Alencar - As pessoas estão começando a analisar com mais cuidado o impeachment. A mesma pesquisa do Datafolha traz uma informação impressionante: metade dos ouvidos não sabe quem substituiria a Dilma em caso de impeachment e, quando informados de que seria o Michel Temer (PMDB), 58% consideraram que o governo dele seria igual ou pior que o da Dilma. Eu diria, então, que há essa perplexidade, misturada com desinteresse pela questão, neste momento. Muita gente considera que trocar Dilma por Temer é trocar seis por meia dúzia. Outro dado interessante dessa mesma pesquisa é que 83% dos ouvidos querem a cassação do mandato do principal protagonista do impeachment até o momento, o Eduardo Cunha. Veja como o quadro está embaralhado, muito embaralhado. Vivemos tempo de grandes indefinições.
JC - A oposição ao governo petista no Congresso Nacional parece ter ganhado bastante força depois das eleições de 2014, o que causou várias derrotas à base aliada.

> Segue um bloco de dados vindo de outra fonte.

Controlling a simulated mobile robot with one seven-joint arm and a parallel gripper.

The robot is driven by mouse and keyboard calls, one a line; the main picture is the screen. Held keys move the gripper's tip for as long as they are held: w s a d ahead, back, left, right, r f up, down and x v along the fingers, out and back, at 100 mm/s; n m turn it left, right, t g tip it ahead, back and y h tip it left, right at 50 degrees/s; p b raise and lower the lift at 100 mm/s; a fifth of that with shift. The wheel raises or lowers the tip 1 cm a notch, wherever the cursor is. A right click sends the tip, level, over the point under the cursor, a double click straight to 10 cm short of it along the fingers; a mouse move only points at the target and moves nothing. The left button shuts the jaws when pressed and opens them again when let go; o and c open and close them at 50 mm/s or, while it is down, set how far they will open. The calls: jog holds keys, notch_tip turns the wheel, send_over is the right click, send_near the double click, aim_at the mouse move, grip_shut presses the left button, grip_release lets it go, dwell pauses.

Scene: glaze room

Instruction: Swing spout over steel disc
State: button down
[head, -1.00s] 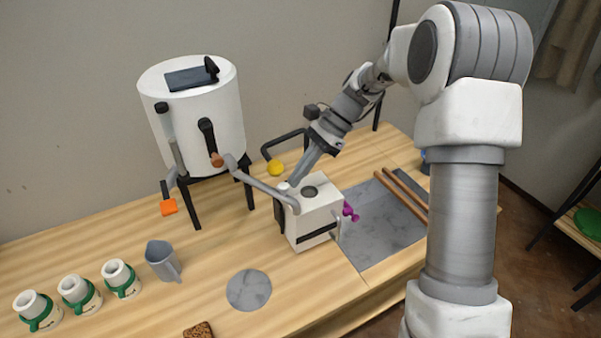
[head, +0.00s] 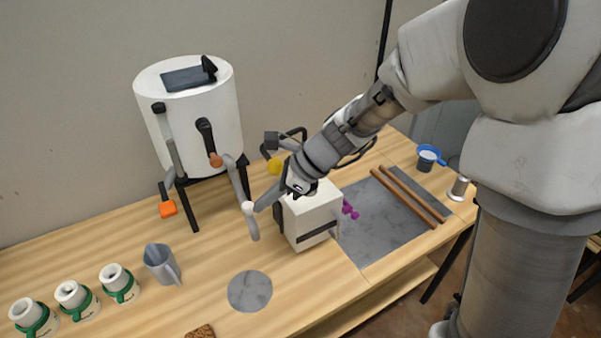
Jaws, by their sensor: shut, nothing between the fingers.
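The grey spout (head: 238,180) comes off the white tank and runs towards the front, with a white cap at its elbow and a short outlet pointing down. The round grey disc (head: 250,291) lies flat on the table. In the picture the outlet's lower end shows above the disc's far edge, with bare wood between; its height above the table is hard to tell. My gripper (head: 259,206) is shut and empty, its tip right beside the spout's elbow on the right. I cannot tell whether they touch.
A white box (head: 312,215) stands right under my wrist. The white tank (head: 192,125) stands behind on black legs. A grey jug (head: 160,263) and several white mugs with green bands are at left. A grey slab (head: 375,235) with brown rods lies right. A brown sponge-like block (head: 199,331) is in front.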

Na sua avaliação, qual a força da oposição no Congresso?
Alencar - Eu diria no plural, há oposições, dentro e fora da base aliada ao governo Dilma. Há uma oposição interna, que está insatisfeita, porque tem cargos no quinto e sexto escalões, que está frustrada com o não pagamento das emendas parlamentares, cruciais para manter o curral eleitoral e reproduzir mandatos nas suas regiões. Por isso, a base do governo raramente tem maioria no Congresso Nacional, mesmo depois da entrega de sete ministérios para o PMDB. Também existe a oposição de direita mesmo, a conservadora, que fica sonhando com os tempos do neoliberalismo absoluto, com a volta da era (do ex-presidente) Fernando Henrique Cardoso (PSDB). O núcleo dessa oposição que é minoritário, mas faz barulho é composto por PSDB, DEM e PPS. Eles têm uma pauta muito moralista. Só que, quando entram questões essenciais da corrupção estrutural no Brasil, como financiamento empresarial de campanhas, eles votam pela manutenção do financiamento de empresas. Isso porque eles são beneficiários desse sistema. E tem ainda a oposição de esquerda, feita basicamente só pelo P-Sol. Claro que a gente julga que é a oposição mais autêntica e consequente, apesar de também reconhecermos nossa debilidade. Mas dá para incomodar. Se não fosse por nós, quem diria, o Cunha não estaria no Conselho de Ética. Nem isso as oposições têm iniciativa para fazer. O PSDB, o DEM e o PPS só largaram o Cunha de mão depois de flertar muito com ele.

Perfil

Francisco Rodrigues de Alencar Filho conhecido como Chico Alencar nasceu no Rio de Janeiro, em 19 de outubro de 1949. Formou-se em História pela Universidade Federal Fluminense. Concluiu mestrado na Fundação Getulio Vargas sobre o Movimento das Associações de Moradores do Rio, do qual foi um dos líderes no início dos anos 1980. Lecionou durante mais de 20 anos em colégios da rede pública e particular do Rio e, depois, se tornou professor da Universidade Federal do Rio de Janeiro. Na política, entre 1987 e 1988, dirigiu a Coordenadoria de Apoio ao Educando, da Secretaria Municipal de Educação do Rio de Janeiro, na gestão Saturnino Braga (PDT). De 1989 a 1996, foi vereador pelo PT. Em 1998, foi eleito deputado estadual, quando presidiu a Comissão de Direitos Humanos e foi vice-presidente da Comissão de Educação, da Assembleia Legislativa do Rio. Está no quarto mandato como deputado federal: foi eleito em 2002, 2006 e 2010 pelo PT; e, em 2014, reelegeu-se pelo P-Sol.